Last week I mentioned the problem of over-proliferation of frameworks, toolkits, and so on, in the Python world. Although I’ve never developed a web site with a live Python back-end, I understand that the tools to perform this feat are among the most over-proliferated.

Nevertheless, I am excited by the release of Django, a new framework for developing web sites with Python. I’m excited for a number of reasons:

  1. It was developed by the guys at Lawrence Journal-World to build their web site, which is a good site.
  2. The guys who developed it have very good reputations and seem to Get It (Adrian and Simon, for example).
  3. The introductory tutorial Django at a Glance is very smooth and makes a good case.
  4. The Django web site itself is really nice, and the tag line (“The web framework for perfectionists with deadlines”) kills.

Perhaps you think a few of these things are cosmetic and shouldn’t matter. I say they all add up to having what it takes to do a kick-ass job as a web framework.

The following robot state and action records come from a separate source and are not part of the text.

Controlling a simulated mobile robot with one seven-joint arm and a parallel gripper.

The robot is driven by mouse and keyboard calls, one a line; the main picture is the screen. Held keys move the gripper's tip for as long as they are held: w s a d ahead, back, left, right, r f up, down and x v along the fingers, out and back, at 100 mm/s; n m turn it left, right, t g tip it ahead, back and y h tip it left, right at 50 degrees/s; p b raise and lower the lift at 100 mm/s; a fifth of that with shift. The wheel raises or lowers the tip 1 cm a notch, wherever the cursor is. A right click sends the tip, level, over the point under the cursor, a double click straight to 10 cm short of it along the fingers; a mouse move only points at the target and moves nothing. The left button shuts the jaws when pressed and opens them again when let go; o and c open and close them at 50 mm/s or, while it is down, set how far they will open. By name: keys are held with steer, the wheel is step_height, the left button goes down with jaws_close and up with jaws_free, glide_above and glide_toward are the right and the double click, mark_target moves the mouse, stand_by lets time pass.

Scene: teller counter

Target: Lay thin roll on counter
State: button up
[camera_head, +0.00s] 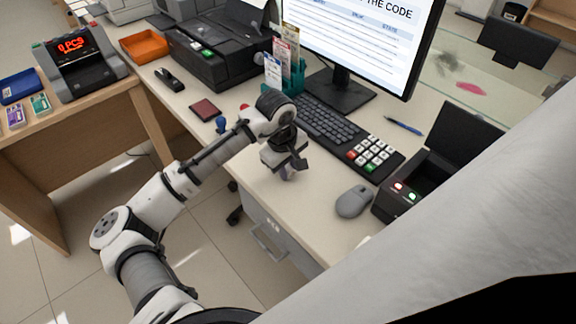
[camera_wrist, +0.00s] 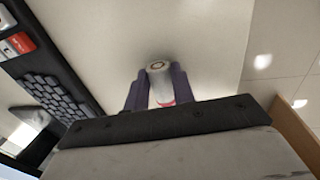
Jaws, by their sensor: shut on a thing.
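My gripper (camera_wrist: 158,91) is shut on a thin roll (camera_wrist: 160,82), seen between its two fingers in the wrist view. The roll is pale with a round end showing a ring, and a pink-red band near the fingers. In the head view my gripper (camera_head: 287,172) points down over the bare front part of the counter (camera_head: 296,208), left of the mouse. The roll is not clearly visible there. I cannot tell whether it touches the counter.
A keyboard (camera_head: 334,130) with a keypad (camera_head: 371,154) lies behind my gripper. A grey mouse (camera_head: 353,201) and a black device (camera_head: 411,189) are to the right. A dark red pad (camera_head: 205,110) and a blue stamp (camera_head: 221,124) are to the left. The counter's front edge is close.

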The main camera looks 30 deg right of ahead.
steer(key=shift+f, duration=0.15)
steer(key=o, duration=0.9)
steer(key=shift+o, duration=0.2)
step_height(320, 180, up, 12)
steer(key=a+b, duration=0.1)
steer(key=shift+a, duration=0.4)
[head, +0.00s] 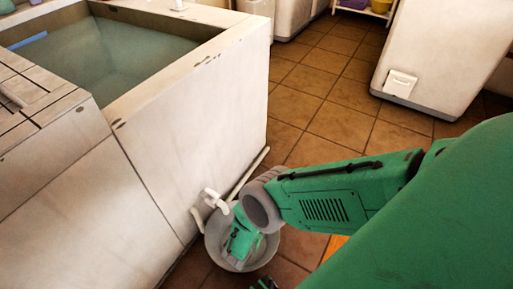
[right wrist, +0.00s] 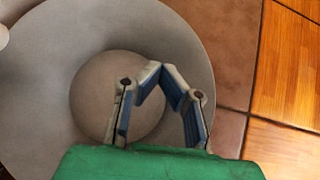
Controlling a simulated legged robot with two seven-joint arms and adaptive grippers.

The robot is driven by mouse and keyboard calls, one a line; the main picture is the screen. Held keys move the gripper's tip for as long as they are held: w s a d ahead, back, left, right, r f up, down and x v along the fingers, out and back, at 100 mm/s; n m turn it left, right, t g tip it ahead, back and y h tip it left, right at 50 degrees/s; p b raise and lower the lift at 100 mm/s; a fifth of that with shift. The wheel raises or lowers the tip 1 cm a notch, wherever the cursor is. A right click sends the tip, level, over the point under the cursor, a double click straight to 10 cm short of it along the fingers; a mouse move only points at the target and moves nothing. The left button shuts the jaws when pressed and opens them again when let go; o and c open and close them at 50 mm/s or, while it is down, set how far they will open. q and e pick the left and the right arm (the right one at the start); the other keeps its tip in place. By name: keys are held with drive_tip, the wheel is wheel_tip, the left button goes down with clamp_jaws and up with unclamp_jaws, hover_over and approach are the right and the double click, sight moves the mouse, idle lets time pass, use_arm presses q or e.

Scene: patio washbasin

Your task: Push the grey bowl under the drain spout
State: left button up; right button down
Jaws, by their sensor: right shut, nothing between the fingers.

There's a nice list of Django 'gotchas' (things to watch out for if you're a newbie) at:

So far, I haven't even gotten far enough to run into them :-( as I can't get mod_python to work on Windows!
Over-proliferation is right. I'm currently working on a web/wap site that's Python driven (via Zope) but I've taken a look at most of the alternatives. As far as I can tell, they're mostly very good ideas, but what's lacking is the user base that demonstrated whether the ideas are good in practise. This can even be true of the more established tools; when Zope introduced ZPT templates they sounded like a great idea; unfortunately, the reality of trying to write any sort of logic with them shows the faults. When you're being paid to build something with a real commercial focus, it's difficult to justify being one of the first to try something new (and find the faults).
PHP is, by several measures, inferior to Python. But the huge advantage it has is that it's been used in anger and many of the kinks and problems have been ironed out by that. It'd be nice to see a smaller number of Python engines get the same take-up and then, maybe, the same usability.